A educação avança morosamente e reduziu o passo em alguns indicadores.

O mercado de trabalho acelerou a melhora, com a elevação do percentual dos trabalhadores do mercado formal. Ainda assim, o Brasil tem 22 milhões de trabalhadores informais, oito milhões de desempregados, e quatro milhões de brasileiros trabalhando antes dos 17 anos. Pior é ter ainda um milhão de crianças, de cinco a 13 anos, trabalhando, quando deveriam estar apenas estudando e brincando.

O passo de cágado do avanço do saneamento é uma vergonha nacional.

Melhorar, melhoramos, mas ninguém pode se vangloriar de um fato até estranho: o encolhimento de 59,3% para 59,1% de domicílios com esgoto ou fossa séptica ligada à rede coletora.

Isso acontece após dois anos de funcionamento do PAC que, a julgar pela ensurdecedora publicidade do governo, é o coração do nuncantismo.

Herdeira do defeito lulista de negar o mérito alheio e inflacionar o próprio, a candidata Dilma Rousseff poderia ter diante desse dado de saneamento uma epifania: a de que os dados são teimosos e os fatos se impõem por si mesmos, independentemente do que diga o marketing.

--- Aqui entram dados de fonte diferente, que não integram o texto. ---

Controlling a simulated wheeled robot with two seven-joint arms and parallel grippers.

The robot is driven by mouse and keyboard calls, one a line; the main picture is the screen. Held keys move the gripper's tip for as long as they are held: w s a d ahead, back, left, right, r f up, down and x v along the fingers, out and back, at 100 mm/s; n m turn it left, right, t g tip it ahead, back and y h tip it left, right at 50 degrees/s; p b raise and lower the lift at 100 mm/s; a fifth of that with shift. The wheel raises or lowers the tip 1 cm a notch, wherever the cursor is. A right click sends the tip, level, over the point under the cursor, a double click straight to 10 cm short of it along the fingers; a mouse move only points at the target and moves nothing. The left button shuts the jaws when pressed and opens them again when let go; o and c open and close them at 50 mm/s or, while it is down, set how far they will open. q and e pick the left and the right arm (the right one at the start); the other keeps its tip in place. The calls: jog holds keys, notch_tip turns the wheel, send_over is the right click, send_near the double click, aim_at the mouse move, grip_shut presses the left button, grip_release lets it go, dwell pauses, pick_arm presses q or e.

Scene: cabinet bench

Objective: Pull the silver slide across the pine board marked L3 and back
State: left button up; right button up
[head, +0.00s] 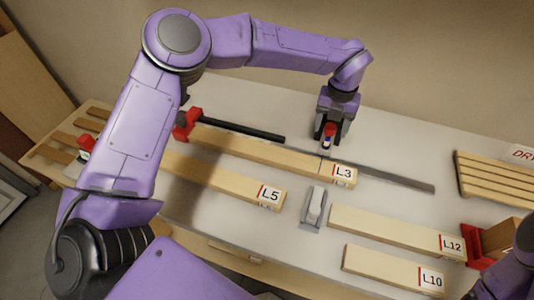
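The pine board marked L3 (285,156) lies along the white bench, its label at its right end. A thin dark line crosses it near the label. A silver-grey piece with a pale rounded block (313,208) sits just in front of the board; I take it for the silver slide but cannot be sure. My left gripper (327,141) points down just behind the board, at a small red part with blue and white. Whether its fingers hold that part is too small to tell. My right arm shows at the lower right edge; its gripper is out of view.
A long grey metal strip (390,177) runs behind L3. A black bar (240,128) with a red end lies at the back left. Boards L5 (225,183), L12 (385,226) and L10 (385,266) lie in front. A red holder (478,248) and a slatted rack (494,178) stand right.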

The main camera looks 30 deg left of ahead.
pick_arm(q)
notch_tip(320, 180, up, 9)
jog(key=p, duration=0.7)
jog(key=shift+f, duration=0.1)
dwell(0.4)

É bom para todos que o Brasil tenha avançado no passado, esteja avançando agora e se prepare para novos avanços.

É natural comemorar o próprio êxito, o que não é honesto é negar o dos outros.

Nem honesto, nem produtivo, porque sem aprender com os acertos alheios e os próprios erros, certamente, ninguém consegue acertar o passo, insistir no que deu certo, preparar o caminho para novas arrancadas. Entende-se que numa campanha todos ressaltem os próprios acertos, mas o problema do presidente Lula é que ele faz isso antes, durante e depois das campanhas.

Na quarta, Lula disse que só agora o Brasil é independente e enfrenta as outras nações. Deu como exemplo a briga na OMC contra o subsídio do algodão dos Estados Unidos.

Quem começou a briga foi Pedro de Camargo Neto, no governo Fernando Henrique.

A propósito: a expressão usada por Lula para definir os Estados Unidos, o elefante que se borra, é... como dizer... Melhor nem tentar definir. Perda de tempo. Todos sabem que presidentes não falam assim de países com quem temos densas, intensas e produtivas relações econômicas e políticas.